We finally have the kind of hard, population-level evidence that makes talking about social media and school performance less about anecdotes and more about policy. For years the debate lived in headlines, parental horror stories and small, mixed academic papers. Now, large cohort studies, systematic reviews and international surveys point to the same basic pattern: more time on social media and off-task phone use is associated with lower standardized test scores and classroom performance, the effect grows with exposure, and in many datasets girls appear to show stronger negative associations than boys. Those are blunt findings, but blunt facts can still be useful when shaping policy.  

What does the evidence actually say? A recent prospective cohort study that linked children’s screen-time data to provincial standardized test scores found measurable, dose-dependent associations: children who spent more daily time on digital media, including social platforms, tended to score lower on later standardized assessments. The study controlled for a range of background factors, which strengthens the association and makes it plausible that screen exposure is playing a role in educational outcomes. That dose-response pattern, the more exposure, the larger the test-score deficit, is exactly the sort of signal epidemiologists look for when weighing causality.  
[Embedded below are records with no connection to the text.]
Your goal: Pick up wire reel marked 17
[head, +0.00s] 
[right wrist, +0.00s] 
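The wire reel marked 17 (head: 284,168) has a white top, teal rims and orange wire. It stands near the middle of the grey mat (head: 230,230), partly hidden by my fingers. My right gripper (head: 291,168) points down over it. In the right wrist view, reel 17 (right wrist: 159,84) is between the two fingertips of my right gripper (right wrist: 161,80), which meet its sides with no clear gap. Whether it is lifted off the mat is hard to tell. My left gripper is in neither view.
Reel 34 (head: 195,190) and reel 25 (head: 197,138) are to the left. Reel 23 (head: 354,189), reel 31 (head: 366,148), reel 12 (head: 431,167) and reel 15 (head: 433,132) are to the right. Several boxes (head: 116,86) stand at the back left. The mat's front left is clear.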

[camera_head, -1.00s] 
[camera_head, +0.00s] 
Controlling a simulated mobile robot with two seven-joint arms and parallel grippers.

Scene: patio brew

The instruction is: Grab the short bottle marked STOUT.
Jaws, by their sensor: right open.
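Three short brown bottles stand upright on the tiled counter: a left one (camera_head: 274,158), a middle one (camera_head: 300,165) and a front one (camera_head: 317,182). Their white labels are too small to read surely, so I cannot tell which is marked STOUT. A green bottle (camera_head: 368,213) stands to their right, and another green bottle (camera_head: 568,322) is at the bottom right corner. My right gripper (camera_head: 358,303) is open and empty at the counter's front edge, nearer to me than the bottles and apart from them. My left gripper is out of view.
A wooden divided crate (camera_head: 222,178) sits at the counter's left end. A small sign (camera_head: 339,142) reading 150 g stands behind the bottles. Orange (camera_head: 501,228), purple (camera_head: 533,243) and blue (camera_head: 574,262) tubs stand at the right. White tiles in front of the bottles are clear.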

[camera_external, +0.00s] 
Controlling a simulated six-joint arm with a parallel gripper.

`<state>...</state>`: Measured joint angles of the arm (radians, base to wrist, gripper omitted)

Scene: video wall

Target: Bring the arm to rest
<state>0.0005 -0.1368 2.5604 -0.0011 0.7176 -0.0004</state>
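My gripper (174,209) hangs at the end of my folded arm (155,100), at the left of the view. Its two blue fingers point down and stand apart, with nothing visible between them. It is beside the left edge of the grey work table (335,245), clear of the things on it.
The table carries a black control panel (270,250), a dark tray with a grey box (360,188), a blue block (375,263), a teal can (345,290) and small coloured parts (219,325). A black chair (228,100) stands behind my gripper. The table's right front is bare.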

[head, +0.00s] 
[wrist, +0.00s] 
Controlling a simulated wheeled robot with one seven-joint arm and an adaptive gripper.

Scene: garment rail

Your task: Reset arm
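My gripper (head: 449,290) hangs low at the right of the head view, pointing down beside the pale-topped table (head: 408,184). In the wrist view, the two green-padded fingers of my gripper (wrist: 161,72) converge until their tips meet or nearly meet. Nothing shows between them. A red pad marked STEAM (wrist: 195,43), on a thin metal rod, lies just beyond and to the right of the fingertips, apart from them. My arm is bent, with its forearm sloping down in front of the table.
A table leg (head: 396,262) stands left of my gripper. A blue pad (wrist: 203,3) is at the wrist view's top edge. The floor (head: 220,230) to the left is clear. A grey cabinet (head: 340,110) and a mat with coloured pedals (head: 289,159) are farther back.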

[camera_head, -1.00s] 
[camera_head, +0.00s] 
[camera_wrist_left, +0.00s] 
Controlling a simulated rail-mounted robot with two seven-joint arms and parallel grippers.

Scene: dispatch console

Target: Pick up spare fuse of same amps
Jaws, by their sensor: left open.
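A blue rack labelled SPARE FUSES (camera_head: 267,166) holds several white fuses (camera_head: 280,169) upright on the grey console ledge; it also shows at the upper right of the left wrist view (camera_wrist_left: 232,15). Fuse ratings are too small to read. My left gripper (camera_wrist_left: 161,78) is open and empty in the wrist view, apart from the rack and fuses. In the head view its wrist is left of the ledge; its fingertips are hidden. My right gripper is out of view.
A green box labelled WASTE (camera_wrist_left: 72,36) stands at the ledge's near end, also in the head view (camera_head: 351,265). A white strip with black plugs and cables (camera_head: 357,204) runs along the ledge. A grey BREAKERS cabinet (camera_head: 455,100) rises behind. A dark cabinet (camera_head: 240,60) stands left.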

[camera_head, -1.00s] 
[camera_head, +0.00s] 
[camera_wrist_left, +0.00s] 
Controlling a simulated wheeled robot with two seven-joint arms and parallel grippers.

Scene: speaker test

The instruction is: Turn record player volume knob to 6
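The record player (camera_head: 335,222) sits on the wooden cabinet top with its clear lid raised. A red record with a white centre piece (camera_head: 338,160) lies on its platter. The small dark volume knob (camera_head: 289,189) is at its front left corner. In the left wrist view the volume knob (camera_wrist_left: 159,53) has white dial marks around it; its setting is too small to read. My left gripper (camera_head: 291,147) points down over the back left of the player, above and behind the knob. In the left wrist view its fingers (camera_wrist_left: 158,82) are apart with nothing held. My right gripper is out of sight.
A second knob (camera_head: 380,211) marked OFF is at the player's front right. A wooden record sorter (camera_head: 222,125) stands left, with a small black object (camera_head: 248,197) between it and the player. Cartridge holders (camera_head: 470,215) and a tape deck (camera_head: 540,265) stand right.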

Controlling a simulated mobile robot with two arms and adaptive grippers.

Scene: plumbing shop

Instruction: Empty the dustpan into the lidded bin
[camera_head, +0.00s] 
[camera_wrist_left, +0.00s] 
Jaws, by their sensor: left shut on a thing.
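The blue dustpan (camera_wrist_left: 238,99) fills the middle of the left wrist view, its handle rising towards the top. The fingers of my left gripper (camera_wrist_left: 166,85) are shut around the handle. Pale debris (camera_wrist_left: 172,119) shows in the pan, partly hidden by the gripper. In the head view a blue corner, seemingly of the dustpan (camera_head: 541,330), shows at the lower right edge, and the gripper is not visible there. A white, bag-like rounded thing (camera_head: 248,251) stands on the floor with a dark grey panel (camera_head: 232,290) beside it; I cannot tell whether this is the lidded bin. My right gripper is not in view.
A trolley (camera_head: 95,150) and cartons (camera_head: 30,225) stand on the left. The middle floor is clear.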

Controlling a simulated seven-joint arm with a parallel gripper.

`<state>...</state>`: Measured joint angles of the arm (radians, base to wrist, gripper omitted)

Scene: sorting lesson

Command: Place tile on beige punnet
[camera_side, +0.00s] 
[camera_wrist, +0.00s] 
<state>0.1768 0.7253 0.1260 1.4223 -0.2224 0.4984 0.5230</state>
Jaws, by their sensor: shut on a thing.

Systematic reviews and meta-analyses add weight to the single-study findings. A 2025 systematic review of social-media addiction and academic outcomes pooled global studies and concluded that problematic or excessive social-media use is consistently linked with poorer academic performance. The mechanisms are sensible and familiar: displacement of homework and reading time, impaired sleep and concentration, and increased multitasking during classwork that reduces learning efficiency. Taken together with cohort data, the reviews make a strong case that social media exposure is an educational risk factor worth addressing.  

One of the most important and worrying nuances is sex differences. Multiple recent analyses report that the negative relationship between social-media use and academic achievement tends to be stronger for girls than boys. Some researchers hypothesise why: girls on average report heavier engagement in image- and comparison-based social activities, higher exposure to social-evaluative threat and cyberbullying, and greater sleep disruption linked to late-night social use. Those psychosocial pathways map onto declines in concentration, motivation and ultimately grades. The pattern is not universal, and some studies still show mixed gender effects, but the preponderance of evidence points to meaningful gendered harms that regulators and schools should not ignore.  

We should, however, be precise about what the data do and do not prove. Most observational studies cannot establish definitive causation: kids who are struggling for other reasons may also turn to social media, and content matters—educational uses can help, while passive scrolling harms. Randomised controlled trials at scale are rare and ethically complex. Still, the consistency across different methodologies, the dose-response signals and plausible mediating mechanisms (sleep, displacement, attention fragmentation) do make a causal interpretation credible enough to act on. In public health terms, the evidence has passed the “good enough to justify precaution” threshold.  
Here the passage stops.